Last week, in a bid to assuage New Delhi’s concerns, Chinese ambassador to India Luo Zhaohui offered to rename CPEC, insisting that it was an economic cooperation and connectivity enhancement project devoid of “sovereignty issues”. However, his comment suggesting the renaming was later deleted by the Chinese embassy from his speech posted on the embassy website.
A Chinese official in Delhi had also suggested last week that non-participation could lead to a situation where New Delhi would have “no voice” on Xi’s ambitious OBOR initiative to build seven economic corridors. “If India doesn’t attend the forum, the Chinese people will ask questions. It will give a feeling that you’re not constructive,” said the official. “If you’re absent, you have no voice.”
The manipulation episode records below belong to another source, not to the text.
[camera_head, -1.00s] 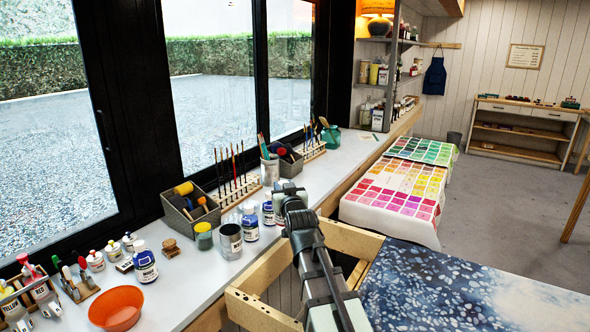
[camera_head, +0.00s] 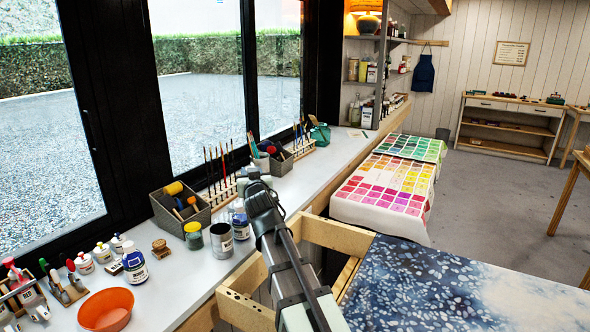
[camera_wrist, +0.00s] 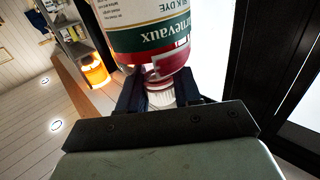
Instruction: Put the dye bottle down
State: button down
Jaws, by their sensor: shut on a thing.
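The dye bottle (camera_wrist: 150,45) fills the top middle of the wrist view. It has dark red contents and a white and green label, and shows upside down in that picture. My gripper (camera_wrist: 159,92) is shut around its white cap (camera_wrist: 160,97), with a dark finger on each side. In the head view my gripper (camera_head: 262,200) is over the counter's front edge, close to a blue-labelled bottle (camera_head: 240,226). The held bottle cannot be made out clearly there, behind the gripper. Its base is out of the wrist view.
The white counter (camera_head: 180,268) bears a grey can (camera_head: 221,239), a green jar (camera_head: 193,236), a tool basket (camera_head: 181,211), another blue-labelled bottle (camera_head: 135,265) and an orange bowl (camera_head: 106,310). Bare counter shows between can and bowl. A wooden frame (camera_head: 337,236) stands at the right.

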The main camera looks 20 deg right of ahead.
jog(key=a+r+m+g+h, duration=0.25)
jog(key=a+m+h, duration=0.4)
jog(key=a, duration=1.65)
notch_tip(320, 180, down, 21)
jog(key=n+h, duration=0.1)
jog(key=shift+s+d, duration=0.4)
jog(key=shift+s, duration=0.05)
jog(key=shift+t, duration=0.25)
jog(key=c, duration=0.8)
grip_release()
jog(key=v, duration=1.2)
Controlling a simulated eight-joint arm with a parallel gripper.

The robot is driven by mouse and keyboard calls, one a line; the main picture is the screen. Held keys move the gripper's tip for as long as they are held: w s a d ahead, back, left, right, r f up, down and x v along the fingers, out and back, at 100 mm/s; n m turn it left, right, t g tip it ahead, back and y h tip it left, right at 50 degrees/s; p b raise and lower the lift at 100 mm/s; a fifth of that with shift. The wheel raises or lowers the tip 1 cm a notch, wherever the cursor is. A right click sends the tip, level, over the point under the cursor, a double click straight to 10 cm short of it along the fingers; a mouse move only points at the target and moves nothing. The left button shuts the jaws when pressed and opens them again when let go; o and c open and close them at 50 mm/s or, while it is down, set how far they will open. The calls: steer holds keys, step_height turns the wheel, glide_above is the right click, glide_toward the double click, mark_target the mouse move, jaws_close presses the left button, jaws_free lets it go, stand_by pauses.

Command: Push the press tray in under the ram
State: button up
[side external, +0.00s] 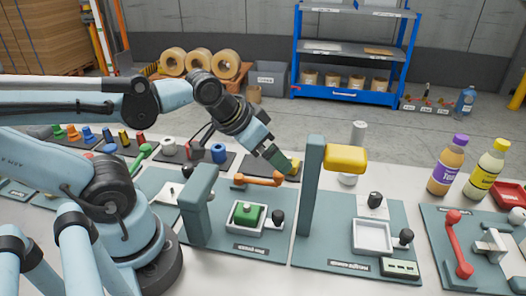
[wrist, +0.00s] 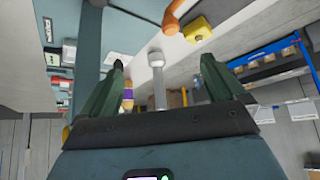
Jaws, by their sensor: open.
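Two trays show in the side view, and I cannot read their labels. One white tray (side external: 233,223) holds a green block (side external: 249,214) and has a black knob (side external: 278,216); it sits by a short green post (side external: 197,205) with an orange arm (side external: 260,180). An empty white tray (side external: 372,237) with a black knob (side external: 406,236) sits in front of a tall post (side external: 312,190) carrying a yellow head (side external: 345,159). My gripper (side external: 284,162) is open above the back of the orange arm's station. In the wrist view my gripper (wrist: 163,82) shows nothing held between its fingers.
A red-handled station (side external: 458,245) and two bottles (side external: 447,165) stand at the right. Several small coloured parts line the table's back left.

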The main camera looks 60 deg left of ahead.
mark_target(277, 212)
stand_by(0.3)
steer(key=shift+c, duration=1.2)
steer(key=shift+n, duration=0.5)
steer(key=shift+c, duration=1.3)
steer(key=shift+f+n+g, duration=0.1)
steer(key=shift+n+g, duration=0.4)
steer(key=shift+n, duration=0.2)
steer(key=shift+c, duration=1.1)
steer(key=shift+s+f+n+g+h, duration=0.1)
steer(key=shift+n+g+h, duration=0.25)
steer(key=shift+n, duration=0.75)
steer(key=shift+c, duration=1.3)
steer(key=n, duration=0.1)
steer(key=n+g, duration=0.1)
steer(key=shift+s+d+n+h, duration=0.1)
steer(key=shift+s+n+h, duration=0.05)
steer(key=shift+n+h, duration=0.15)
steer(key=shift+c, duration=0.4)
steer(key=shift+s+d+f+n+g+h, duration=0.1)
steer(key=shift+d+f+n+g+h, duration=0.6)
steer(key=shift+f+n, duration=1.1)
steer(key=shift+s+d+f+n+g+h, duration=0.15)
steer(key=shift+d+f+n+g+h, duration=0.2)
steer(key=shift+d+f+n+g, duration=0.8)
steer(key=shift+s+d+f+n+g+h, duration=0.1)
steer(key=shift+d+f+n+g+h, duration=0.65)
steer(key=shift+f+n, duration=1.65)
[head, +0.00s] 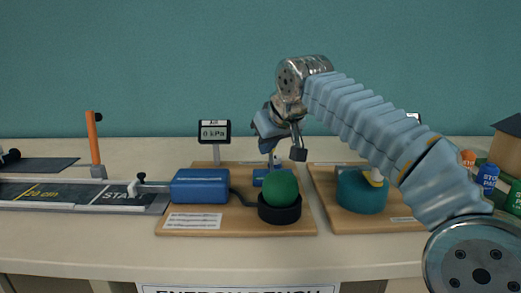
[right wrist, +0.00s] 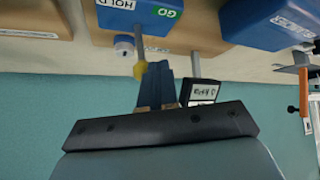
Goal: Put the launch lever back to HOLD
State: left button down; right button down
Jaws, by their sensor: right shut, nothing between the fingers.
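The launch lever (right wrist: 139,48) shows in the right wrist view as a thin pale rod with a yellow end. It rises from a blue box (right wrist: 105,20) labelled HOLD and GO; its foot is near the HOLD label's edge, and its setting is hard to tell. In the head view the small blue box (head: 260,178) is partly hidden behind the green ball. My right gripper (right wrist: 155,72) is shut and empty, its fingers close beside the yellow end; I cannot tell whether they touch. It also shows in the head view (head: 275,150). My left gripper is not in view.
The gauge (head: 214,132) reading 0 kPa stands left of my right gripper. The green ball (head: 279,187) sits in a black ring in front. A blue launcher block (head: 200,186) and track (head: 80,195) lie left; a teal cylinder (head: 360,193) stands right.

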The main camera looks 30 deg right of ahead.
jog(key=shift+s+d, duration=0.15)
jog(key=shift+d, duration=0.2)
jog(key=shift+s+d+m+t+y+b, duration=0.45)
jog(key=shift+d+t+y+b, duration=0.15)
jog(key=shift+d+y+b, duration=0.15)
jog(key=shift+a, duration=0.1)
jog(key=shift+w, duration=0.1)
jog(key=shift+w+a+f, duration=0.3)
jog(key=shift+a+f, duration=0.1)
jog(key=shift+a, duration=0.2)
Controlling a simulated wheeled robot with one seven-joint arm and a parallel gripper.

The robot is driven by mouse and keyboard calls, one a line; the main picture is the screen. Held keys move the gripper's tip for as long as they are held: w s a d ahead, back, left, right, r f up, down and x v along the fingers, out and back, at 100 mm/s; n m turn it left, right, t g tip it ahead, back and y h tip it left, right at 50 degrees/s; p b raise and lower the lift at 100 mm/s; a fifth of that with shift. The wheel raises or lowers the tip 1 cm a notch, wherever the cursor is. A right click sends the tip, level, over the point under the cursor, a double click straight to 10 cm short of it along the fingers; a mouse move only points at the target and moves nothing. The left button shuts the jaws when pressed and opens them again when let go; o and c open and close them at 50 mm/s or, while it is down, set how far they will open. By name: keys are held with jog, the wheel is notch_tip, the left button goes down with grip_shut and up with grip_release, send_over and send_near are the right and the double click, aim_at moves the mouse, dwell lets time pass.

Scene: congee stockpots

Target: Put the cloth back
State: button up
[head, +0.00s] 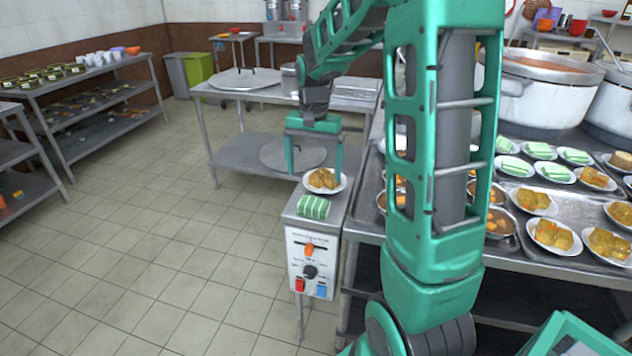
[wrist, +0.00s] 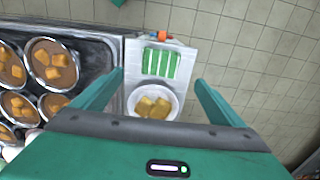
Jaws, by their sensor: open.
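A folded green-and-white striped cloth (head: 313,207) lies flat on the front of a narrow metal stand with a control panel (head: 312,262). The cloth also shows in the wrist view (wrist: 161,62), past the fingertips. A white plate of yellow-brown food (head: 324,181) sits right behind the cloth on the same stand, and it shows in the wrist view (wrist: 153,104) between my fingers. My gripper (head: 314,172) points down over the plate, with its fingers apart and nothing held. It also shows in the wrist view (wrist: 159,79).
A steel counter (head: 555,200) to the right holds plates of yellow food and several plates with green-and-white striped pieces. Bowls of brown food (wrist: 53,65) stand close beside the stand. A steel table (head: 240,92) stands behind. The tiled floor (head: 150,260) at left is clear.

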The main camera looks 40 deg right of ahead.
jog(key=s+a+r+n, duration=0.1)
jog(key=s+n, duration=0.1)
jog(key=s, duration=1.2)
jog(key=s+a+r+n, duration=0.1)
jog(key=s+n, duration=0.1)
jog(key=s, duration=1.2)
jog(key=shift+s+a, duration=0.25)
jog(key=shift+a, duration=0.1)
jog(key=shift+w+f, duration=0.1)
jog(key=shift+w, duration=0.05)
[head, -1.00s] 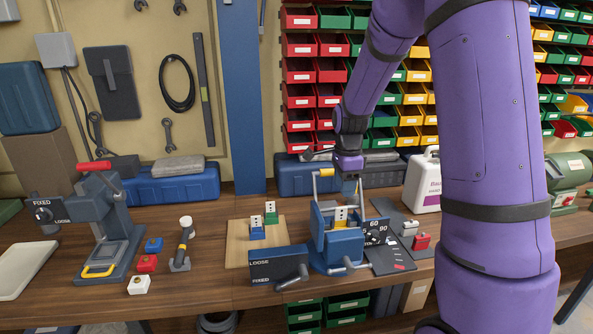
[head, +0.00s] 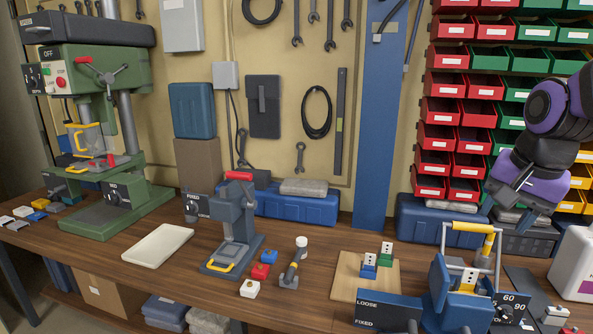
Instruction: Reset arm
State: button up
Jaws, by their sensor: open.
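My gripper (head: 505,202) hangs at the right side of the head view, at the end of my purple arm, pointing down and left. It is open, and nothing shows between its fingers. It is in the air in front of the bins, above and apart from the blue fixture (head: 438,285) with the yellow-gripped handle. Its fingertips are small and dark against the blue case, so their details are hard to see.
On the wooden bench (head: 320,290) stand a green drill press (head: 92,195), a white tray (head: 158,246), a red-handled press (head: 234,222) and a board (head: 348,285) with blue and green socket boxes. Red bins (head: 437,137) line the wall. Bare bench lies in front of the tray.

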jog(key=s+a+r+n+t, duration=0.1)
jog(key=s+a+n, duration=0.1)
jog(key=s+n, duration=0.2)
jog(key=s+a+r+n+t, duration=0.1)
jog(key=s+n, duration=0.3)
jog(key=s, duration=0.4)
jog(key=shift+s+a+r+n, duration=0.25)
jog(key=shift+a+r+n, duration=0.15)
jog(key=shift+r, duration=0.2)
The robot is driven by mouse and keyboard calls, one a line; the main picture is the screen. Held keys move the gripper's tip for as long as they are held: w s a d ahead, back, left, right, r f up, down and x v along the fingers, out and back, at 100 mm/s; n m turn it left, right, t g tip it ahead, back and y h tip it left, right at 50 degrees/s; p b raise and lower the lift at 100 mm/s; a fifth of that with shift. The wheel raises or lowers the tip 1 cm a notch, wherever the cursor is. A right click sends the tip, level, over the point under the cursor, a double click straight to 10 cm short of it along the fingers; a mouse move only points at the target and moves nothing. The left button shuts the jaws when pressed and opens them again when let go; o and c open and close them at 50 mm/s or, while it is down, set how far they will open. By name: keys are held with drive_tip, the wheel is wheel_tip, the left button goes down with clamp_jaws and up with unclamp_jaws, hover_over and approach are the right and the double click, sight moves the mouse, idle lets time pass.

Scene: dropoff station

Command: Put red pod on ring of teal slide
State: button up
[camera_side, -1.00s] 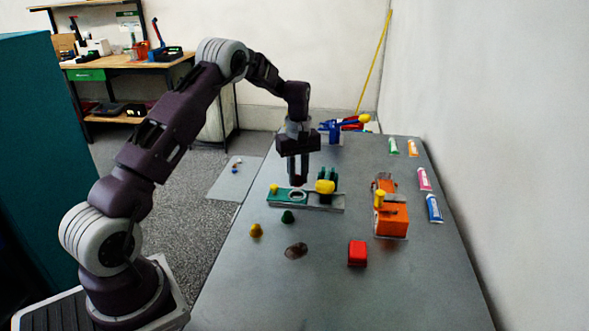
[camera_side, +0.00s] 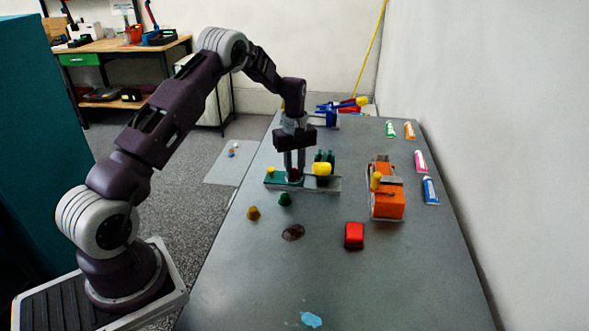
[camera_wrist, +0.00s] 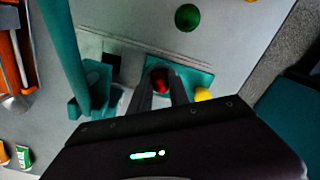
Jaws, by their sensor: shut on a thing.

The official also suggested that China’s agreement with Pakistan for the CPEC wouldn’t affect any “future settlement” of the Kashmir issue.
Meanwhile, the MoUs signed by China and Pakistan today included an agreement to construct an airport in Gwadar, implementation of the Havelian dry port, and technical cooperation for the construction of the East Bay Expressway.
Xi met Sharif after the agreements were signed and said the construction of CPEC would be pushed forward. “The supplementary projects in and around Pakistan’s Gwadar Port should be steadily advanced and the study on the construction of industrial parks along the corridor facilitated,” state-run Chinese news agency Xinhua quoted Xi as saying.
According to Xinhua, Xi also said that China-Pakistan relations were a priority for Beijing and it was willing to enrich the “all-weather strategic cooperative” partnership with Islamabad. “The two sides should not only continue high-level exchanges, but increase interactions between governments, legislative bodies and political parties. The two countries should strengthen cooperation on areas including anti-terrorism and security, and enhance coordination on major international and regional affairs,” said Xi, according to Xinhua.